Os conservadores do partido de Merkel não deram ouvidos aos apelos por uma reforma do sistema tributário favorável aos casais. Isso desestimula o cônjuge que ganha menos, geralmente a esposa, a trabalhar em tempo integral.

Somente em 2020 o governo concordou com a introdução de uma cota obrigatória para mulheres nos conselhos de administração. Esta foi uma reforma promovida pelos sociais-democratas, parceiros da coalizão de Merkel.

Hoje, o Bundestag (a Câmara baixa alemã) tem menos mulheres parlamentares do que no início da era Merkel, com 32% alcançados em 2005 contra atuais 31%. O máximo foi em 2013, com 36% de mulheres na Casa.

Uma mulher entre homens

Merkel cresceu na antiga Alemanha Oriental comunista, onde os serviços gratuitos de creche permitiam que as mulheres trabalhassem, e a igualdade de remuneração estava consagrada na Constituição.

Recentemente, declarou que foi graças aos estudos de física que conseguiu prevalecer, lembrando-se dos empurrões necessários para conseguir uma mesa durante os experimentos.

Merkel "descobriu o feminismo no final de sua gestão", afirma a cientista política e vice-diretora do German Marshall Fund, Sudha David-Wilp, apontando para circunstâncias atenuantes.

"Está concentrada na solução de crise atrás de crise", explica.

Conhecida por seu sangue frio, a chanceler sempre se manteve firme perante interlocutores que tentavam impor sua virilidade, como o turco Recep Tayyip Erdogan, o americano Donald Trump e o russo Vladimir Putin.

Durante seu mandato, Ursula von der Leyen, sua ex-ministra da Defesa, tornou-se a primeira mulher presidente da Comissão Europeia.

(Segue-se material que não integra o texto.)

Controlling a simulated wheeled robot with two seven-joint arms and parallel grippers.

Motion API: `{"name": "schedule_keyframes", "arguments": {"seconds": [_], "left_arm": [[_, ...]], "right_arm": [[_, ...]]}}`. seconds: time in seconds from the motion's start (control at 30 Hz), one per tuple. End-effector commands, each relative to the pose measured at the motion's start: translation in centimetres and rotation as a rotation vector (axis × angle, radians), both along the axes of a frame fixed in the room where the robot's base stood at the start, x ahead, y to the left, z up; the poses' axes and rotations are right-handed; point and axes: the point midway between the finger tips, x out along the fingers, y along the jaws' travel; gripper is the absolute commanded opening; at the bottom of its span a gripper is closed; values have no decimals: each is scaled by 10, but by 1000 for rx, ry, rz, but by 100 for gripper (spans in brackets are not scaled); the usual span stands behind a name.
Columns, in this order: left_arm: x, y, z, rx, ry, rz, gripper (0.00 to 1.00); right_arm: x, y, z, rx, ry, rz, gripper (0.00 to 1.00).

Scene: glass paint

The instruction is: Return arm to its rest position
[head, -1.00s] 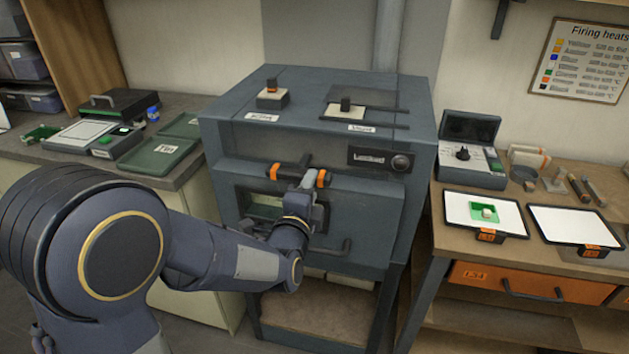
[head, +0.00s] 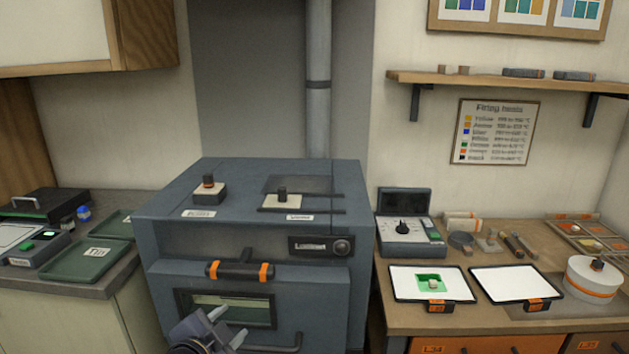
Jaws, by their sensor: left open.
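My left gripper (head: 227,327) shows at the bottom edge, in front of the kiln's door. Its two fingers are apart and nothing is between them. It sits below the black handle with orange bands (head: 240,270), clear of it in the picture. The grey kiln (head: 325,260) stands in the middle, and its front has a window slot (head: 232,312). Most of my left arm is out of the frame. My right gripper is not in view.
The left counter holds a green tray (head: 85,262) and a black case (head: 45,204). The right bench holds two white tiles (head: 512,283) in dark frames, a control box (head: 402,236) and a round white pot (head: 593,279). A shelf (head: 500,82) hangs above.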

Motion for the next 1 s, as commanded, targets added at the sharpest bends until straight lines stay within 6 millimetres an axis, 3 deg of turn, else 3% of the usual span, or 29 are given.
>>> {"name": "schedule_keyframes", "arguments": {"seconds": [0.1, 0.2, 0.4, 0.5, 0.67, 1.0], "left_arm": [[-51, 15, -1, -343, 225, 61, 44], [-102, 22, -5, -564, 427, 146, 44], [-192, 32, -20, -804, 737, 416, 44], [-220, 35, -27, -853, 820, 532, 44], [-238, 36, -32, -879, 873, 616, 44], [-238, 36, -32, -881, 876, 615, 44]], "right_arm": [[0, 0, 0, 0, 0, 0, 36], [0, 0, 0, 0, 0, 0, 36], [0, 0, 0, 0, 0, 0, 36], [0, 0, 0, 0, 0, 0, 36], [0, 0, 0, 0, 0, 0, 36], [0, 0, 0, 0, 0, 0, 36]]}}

Sua atual ministra da Defesa, Annegret Kramp-Karrenbauer, foi brevemente apresentada como sua sucessora, até que alguns erros prejudicaram sua imagem.

Isso "não é suficiente", diz Kappert, que acredita que a chanceler deveria ter favorecido o surgimento de mulheres políticas progressistas e feministas.

Agora, seu partido, a CDU, está experimentando "um retorno ao bastão patriarcal", com "homens supersexistas e conservadores retornando à cena".

Angela Merkel é feminista?

"Sim e não", respondeu Alice Schwarzer, uma proeminente figura do feminismo alemão, em entrevista à revista Der Spiegel.

"Não, porque acho que ela não se sente confortável com o feminismo, ou, pelo menos, com a forma como ela o imagina. Mas, sim, em suas ações. Sua vida. Seu destino. Seu sucesso", explicou.

Em queda nas pesquisas, seu herdeiro e candidato à liderança do partido conservador, Armin Laschet, declarou recentemente que um chanceler poderia desempenhar um papel fundamental na igualdade de gênero, "talvez um homem, mais do que uma mulher".